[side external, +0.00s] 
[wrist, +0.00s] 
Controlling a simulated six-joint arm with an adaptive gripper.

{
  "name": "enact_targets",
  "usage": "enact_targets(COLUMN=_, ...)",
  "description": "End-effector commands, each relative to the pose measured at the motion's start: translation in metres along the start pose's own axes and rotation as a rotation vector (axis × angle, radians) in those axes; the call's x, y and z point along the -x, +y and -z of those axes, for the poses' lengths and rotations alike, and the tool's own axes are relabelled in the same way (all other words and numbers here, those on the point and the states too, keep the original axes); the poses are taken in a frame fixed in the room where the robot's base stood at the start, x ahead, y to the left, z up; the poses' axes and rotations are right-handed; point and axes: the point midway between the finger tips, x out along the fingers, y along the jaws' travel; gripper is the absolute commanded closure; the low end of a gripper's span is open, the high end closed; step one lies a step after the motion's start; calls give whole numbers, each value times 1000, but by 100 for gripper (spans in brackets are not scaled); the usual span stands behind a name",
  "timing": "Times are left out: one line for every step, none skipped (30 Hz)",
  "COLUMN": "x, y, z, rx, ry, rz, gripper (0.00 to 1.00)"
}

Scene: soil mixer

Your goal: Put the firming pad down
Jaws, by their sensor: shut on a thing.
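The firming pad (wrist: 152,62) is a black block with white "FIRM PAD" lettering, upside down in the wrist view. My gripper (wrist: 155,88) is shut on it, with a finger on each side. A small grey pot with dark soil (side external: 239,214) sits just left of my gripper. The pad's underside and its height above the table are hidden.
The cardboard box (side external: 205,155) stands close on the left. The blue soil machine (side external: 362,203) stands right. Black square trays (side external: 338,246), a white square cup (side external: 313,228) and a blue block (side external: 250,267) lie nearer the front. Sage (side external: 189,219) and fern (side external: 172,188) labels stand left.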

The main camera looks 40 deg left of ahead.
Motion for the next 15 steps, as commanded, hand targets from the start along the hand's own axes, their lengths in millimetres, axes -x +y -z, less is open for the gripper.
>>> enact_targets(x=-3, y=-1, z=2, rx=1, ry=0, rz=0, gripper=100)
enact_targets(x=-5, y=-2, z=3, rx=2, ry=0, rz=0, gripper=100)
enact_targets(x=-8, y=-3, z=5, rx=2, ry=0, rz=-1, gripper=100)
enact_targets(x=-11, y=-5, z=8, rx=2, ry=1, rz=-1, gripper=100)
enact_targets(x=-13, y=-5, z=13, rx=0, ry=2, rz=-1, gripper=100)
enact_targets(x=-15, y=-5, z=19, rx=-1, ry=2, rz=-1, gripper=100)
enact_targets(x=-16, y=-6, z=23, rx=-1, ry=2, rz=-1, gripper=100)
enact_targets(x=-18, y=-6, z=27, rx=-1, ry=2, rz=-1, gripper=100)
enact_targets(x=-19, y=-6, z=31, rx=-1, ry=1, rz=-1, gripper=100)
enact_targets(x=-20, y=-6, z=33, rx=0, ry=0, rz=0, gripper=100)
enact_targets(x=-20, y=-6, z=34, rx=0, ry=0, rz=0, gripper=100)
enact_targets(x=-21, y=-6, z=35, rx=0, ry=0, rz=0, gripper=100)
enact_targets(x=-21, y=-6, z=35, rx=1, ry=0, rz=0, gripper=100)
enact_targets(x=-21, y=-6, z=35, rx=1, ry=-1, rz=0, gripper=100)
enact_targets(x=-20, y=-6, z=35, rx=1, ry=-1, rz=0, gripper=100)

### STATED EXERCISE
Your task is to quote the lines above, beginning with the first and ending with the one that holds "The main camera looks 40 deg left of ahead.".

### RESPONSE
[side external, +0.00s] 
[wrist, +0.00s] 
Controlling a simulated six-joint arm with an adaptive gripper.

{
  "name": "enact_targets",
  "usage": "enact_targets(COLUMN=_, ...)",
  "description": "End-effector commands, each relative to the pose measured at the motion's start: translation in metres along the start pose's own axes and rotation as a rotation vector (axis × angle, radians) in those axes; the call's x, y and z point along the -x, +y and -z of those axes, for the poses' lengths and rotations alike, and the tool's own axes are relabelled in the same way (all other words and numbers here, those on the point and the states too, keep the original axes); the poses are taken in a frame fixed in the room where the robot's base stood at the start, x ahead, y to the left, z up; the poses' axes and rotations are right-handed; point and axes: the point midway between the finger tips, x out along the fingers, y along the jaws' travel; gripper is the absolute commanded closure; the low end of a gripper's span is open, the high end closed; step one lies a step after the motion's start; calls give whole numbers, each value times 1000, but by 100 for gripper (spans in brackets are not scaled); the usual span stands behind a name",
  "timing": "Times are left out: one line for every step, none skipped (30 Hz)",
  "COLUMN": "x, y, z, rx, ry, rz, gripper (0.00 to 1.00)"
}

Scene: soil mixer

Your goal: Put the firming pad down
Jaws, by their sensor: shut on a thing.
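The firming pad (wrist: 152,62) is a black block with white "FIRM PAD" lettering, upside down in the wrist view. My gripper (wrist: 155,88) is shut on it, with a finger on each side. A small grey pot with dark soil (side external: 239,214) sits just left of my gripper. The pad's underside and its height above the table are hidden.
The cardboard box (side external: 205,155) stands close on the left. The blue soil machine (side external: 362,203) stands right. Black square trays (side external: 338,246), a white square cup (side external: 313,228) and a blue block (side external: 250,267) lie nearer the front. Sage (side external: 189,219) and fern (side external: 172,188) labels stand left.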

The main camera looks 40 deg left of ahead.

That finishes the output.